- DATASET CONTENT -
## begin
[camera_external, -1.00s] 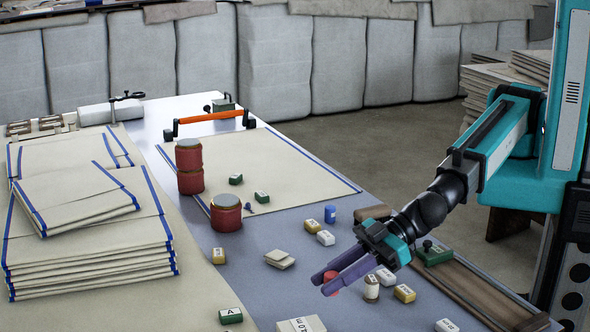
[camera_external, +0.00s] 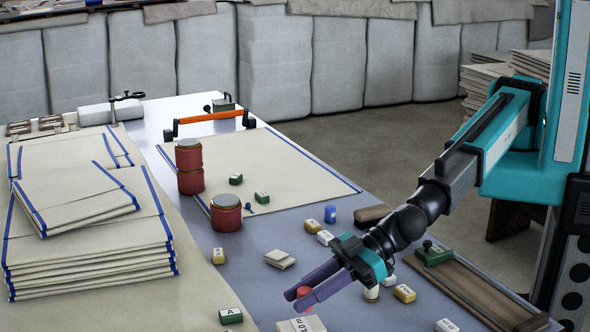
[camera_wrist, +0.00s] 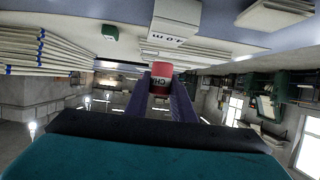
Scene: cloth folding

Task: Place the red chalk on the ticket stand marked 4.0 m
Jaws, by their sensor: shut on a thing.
## end
- OBJECTIVE -
Return the material word for word. Pictures are not part of the copy.

- TASK ANSWER -
[camera_external, -1.00s] 
[camera_external, +0.00s] 
[camera_wrist, +0.00s] 
Scene: cloth folding

Task: Place the red chalk on the ticket stand marked 4.0 m
Jaws, by their sensor: shut on a thing.

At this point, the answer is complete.